### REQUIREMENT:
Below is a listing. Gather each line of it that contains "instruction".
=== DATA FOR THIS EXERCISE ===
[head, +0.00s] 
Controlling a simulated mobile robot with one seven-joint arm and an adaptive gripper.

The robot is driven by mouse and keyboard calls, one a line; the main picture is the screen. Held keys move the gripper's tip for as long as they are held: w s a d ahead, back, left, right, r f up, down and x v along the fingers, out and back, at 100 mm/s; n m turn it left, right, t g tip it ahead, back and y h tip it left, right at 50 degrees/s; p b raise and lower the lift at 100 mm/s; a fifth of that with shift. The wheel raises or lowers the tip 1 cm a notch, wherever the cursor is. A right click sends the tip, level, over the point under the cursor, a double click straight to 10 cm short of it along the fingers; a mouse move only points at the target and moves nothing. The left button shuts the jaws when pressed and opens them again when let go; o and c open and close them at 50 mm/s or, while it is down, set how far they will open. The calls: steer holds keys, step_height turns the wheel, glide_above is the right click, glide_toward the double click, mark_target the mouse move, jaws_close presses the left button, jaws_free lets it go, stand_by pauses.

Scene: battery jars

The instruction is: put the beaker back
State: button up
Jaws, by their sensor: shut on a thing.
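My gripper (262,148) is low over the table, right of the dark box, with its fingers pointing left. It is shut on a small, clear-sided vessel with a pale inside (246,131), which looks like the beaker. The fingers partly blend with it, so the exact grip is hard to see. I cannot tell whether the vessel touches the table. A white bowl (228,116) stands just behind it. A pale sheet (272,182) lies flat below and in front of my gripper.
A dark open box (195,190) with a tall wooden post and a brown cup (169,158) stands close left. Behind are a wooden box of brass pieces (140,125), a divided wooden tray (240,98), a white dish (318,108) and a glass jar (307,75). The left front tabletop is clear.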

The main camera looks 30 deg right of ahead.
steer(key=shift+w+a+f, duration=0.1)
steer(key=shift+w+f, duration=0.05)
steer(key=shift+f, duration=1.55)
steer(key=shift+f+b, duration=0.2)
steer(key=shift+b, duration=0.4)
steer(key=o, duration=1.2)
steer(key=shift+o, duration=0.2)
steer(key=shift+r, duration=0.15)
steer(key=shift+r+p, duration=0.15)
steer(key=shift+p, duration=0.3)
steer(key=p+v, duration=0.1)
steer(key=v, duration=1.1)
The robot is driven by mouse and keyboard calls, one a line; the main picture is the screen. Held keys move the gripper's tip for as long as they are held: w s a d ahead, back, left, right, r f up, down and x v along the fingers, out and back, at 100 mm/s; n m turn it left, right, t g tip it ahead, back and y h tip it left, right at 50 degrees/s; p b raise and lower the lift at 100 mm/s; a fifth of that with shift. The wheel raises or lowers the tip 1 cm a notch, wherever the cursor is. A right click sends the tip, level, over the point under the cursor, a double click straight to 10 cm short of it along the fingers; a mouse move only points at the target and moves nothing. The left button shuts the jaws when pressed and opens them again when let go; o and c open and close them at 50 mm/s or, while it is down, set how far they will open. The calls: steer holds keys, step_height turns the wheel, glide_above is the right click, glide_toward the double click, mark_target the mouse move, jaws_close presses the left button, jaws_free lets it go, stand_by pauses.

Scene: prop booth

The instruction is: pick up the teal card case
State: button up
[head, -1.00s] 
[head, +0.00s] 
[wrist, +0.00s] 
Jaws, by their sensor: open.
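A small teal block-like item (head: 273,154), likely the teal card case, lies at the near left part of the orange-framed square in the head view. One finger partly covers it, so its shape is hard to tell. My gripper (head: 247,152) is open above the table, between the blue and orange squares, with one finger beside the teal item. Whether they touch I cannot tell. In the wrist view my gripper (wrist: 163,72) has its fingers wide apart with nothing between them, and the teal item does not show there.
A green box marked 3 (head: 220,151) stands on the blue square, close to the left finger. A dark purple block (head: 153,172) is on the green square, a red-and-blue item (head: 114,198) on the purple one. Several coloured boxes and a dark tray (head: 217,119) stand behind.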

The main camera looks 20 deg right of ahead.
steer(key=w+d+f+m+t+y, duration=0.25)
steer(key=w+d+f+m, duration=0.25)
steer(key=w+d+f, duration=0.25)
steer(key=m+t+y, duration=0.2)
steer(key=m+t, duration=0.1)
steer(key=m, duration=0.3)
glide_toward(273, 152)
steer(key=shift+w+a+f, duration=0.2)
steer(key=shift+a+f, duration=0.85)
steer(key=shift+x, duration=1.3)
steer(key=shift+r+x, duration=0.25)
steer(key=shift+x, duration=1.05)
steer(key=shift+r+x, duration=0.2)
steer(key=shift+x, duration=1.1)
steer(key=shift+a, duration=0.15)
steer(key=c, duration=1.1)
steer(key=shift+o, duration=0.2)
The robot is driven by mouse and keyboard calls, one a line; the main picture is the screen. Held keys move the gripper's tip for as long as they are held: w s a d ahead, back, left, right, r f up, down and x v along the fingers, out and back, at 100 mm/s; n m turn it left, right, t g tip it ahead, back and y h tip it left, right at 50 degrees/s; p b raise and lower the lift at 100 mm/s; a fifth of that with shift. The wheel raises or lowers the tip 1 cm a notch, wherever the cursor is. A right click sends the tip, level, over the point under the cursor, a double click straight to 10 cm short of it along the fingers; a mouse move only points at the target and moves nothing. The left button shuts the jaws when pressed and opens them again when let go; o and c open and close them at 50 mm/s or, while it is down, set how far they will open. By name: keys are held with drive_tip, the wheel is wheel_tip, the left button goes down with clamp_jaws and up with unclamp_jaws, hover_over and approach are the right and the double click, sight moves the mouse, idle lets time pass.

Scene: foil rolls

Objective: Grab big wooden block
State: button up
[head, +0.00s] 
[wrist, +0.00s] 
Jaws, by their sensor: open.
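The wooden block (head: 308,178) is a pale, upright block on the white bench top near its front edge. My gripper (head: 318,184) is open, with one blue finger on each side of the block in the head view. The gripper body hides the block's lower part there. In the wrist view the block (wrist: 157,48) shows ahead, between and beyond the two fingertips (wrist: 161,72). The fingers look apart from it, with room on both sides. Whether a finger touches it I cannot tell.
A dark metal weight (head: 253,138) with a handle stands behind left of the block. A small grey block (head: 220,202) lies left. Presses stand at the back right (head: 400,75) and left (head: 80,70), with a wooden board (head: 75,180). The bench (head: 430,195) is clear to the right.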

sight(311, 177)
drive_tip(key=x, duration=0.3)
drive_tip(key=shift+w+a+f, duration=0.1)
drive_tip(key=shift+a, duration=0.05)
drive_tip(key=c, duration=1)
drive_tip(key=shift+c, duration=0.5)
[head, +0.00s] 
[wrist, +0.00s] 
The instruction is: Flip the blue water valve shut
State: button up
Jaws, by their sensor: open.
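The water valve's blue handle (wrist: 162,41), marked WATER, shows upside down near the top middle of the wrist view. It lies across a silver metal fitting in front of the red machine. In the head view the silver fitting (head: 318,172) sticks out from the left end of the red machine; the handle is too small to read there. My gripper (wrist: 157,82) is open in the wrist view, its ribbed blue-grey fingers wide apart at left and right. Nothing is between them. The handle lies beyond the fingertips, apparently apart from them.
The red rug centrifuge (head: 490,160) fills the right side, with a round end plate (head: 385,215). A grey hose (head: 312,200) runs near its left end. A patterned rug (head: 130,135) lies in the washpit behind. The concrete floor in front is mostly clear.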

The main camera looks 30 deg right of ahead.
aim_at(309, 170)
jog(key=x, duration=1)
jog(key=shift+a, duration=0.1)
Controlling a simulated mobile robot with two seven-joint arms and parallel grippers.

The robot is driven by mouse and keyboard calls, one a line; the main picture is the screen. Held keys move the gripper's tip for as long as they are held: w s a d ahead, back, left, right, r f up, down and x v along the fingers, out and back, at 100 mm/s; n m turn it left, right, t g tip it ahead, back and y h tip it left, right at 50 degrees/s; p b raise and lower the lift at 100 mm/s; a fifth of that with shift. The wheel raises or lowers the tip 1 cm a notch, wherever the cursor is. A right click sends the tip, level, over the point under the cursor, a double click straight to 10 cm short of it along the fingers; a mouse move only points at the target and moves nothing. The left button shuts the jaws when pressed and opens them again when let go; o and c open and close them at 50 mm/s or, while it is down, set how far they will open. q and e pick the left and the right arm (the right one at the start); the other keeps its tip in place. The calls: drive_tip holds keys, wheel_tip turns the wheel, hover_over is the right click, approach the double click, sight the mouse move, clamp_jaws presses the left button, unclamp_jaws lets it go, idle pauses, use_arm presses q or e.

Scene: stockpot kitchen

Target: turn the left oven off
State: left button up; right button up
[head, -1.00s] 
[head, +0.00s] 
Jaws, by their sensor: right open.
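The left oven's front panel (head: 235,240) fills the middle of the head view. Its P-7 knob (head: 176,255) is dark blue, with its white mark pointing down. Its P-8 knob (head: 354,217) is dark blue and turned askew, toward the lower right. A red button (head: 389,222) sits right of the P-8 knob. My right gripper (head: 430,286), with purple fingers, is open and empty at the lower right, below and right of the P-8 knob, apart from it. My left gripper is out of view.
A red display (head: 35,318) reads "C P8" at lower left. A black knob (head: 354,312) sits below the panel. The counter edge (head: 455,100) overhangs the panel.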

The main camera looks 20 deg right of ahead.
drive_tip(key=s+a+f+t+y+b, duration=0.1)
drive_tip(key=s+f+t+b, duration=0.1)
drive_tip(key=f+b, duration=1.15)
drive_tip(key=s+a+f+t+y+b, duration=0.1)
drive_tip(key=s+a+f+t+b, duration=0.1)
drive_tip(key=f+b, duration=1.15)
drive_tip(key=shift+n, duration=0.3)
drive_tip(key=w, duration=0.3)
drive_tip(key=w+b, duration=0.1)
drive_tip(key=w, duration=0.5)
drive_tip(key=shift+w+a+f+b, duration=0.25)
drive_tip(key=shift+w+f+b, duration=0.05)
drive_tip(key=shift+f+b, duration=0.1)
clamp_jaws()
===
### SOLUTION TO THIS TASK:
The instruction is: put the beaker back
The instruction is: pick up the teal card case
The instruction is: Flip the blue water valve shut

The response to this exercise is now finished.